5. The automated loader of claim 1, wherein at least one of the plurality of plates has an inner surface and the inner surface is coated with a slippery synthetic substance.

6. The automated loader of claim 4, wherein the substance comprises a thermoplastic polymer.

7. The automated loader of claim 5, wherein the thermoplastic polymer comprises polytetrafluoroethylene.

8. The automated loader of claim 1, wherein each one of the plurality of plates has an inner surface and each inner surface is coated with a slippery synthetic substance.

9. The automated loader of claim 4, wherein the substance comprises a thermoplastic polymer.

10. The automated loader of claim 5, wherein the thermoplastic polymer comprises polytetrafluoroethylene.

11. The automated loader of claim 1, wherein the tube has an inner surface and the inner is coated with a slippery synthetic substance.

12. The automated loader of claim 1, wherein the ram is mounted on a ram carriage, the ram carriage is mounted on a conveyor belt, and the conveyor belt is mounted on the frame.

13. The automated loader of claim 1, wherein the ram comprises a pair of air-actuated cylinders.

14. The automated loader of claim 13, wherein a one of the pair of air-actuated cylinders comprises a hocking head.

15. The automated loader of claim 14, wherein the ram is mounted on a ram carriage, the ram carriage is mounted on a conveyor belt, and the conveyor belt is mounted on the frame.

16. The automated loader of claim 15, wherein at least one of the plurality of plates has an inner surface and the inner surface comprises dimpled steel.

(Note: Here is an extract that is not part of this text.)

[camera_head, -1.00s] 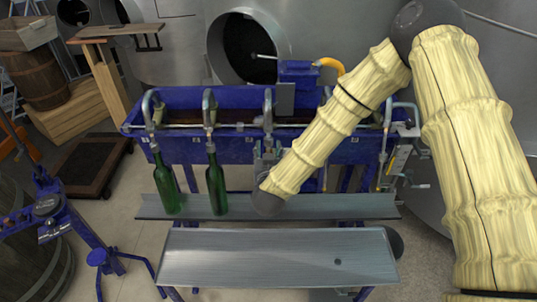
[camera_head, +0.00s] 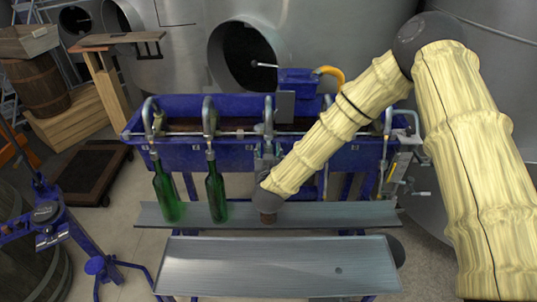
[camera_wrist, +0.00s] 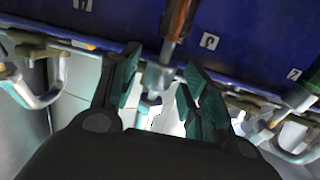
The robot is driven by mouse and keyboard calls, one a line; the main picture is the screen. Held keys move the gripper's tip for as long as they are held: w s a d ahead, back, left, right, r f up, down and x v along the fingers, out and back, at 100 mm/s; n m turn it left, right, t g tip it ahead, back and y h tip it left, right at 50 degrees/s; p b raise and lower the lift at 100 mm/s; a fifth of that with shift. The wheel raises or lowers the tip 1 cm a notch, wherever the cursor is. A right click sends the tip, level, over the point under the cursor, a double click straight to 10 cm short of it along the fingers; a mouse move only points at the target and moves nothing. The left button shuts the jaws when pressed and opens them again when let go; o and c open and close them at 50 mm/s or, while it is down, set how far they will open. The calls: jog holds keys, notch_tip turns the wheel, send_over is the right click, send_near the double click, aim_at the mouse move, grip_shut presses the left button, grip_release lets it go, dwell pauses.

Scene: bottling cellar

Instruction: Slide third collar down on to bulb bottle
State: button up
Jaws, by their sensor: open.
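In the wrist view my gripper (camera_wrist: 162,72) is open, with its teal-padded fingers on either side of a grey metal collar (camera_wrist: 157,77).
Two green bottles (camera_head: 166,193) (camera_head: 215,190) stand under the first two spouts on the grey shelf (camera_head: 340,213). The blue filler trough (camera_head: 230,155) runs behind. An empty metal tray (camera_head: 275,265) lies in front. Neighbouring spouts flank my gripper.

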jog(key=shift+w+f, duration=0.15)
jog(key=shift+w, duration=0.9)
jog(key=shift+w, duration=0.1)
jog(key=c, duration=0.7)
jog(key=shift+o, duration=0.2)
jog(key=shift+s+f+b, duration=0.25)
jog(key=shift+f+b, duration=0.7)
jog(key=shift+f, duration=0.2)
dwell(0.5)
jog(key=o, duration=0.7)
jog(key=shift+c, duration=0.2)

17. The automated loader of claim 15, wherein the tube has an inner surface and the inner surface comprises dimpled steel.

18. The automated loader of claim 15, wherein at least one of the plurality of plates has an inner surface and the inner surface is coated with a slippery synthetic substance.

19. The automated loader of claim 15, wherein the tube has an inner surface and the inner is coated with a slippery synthetic substance.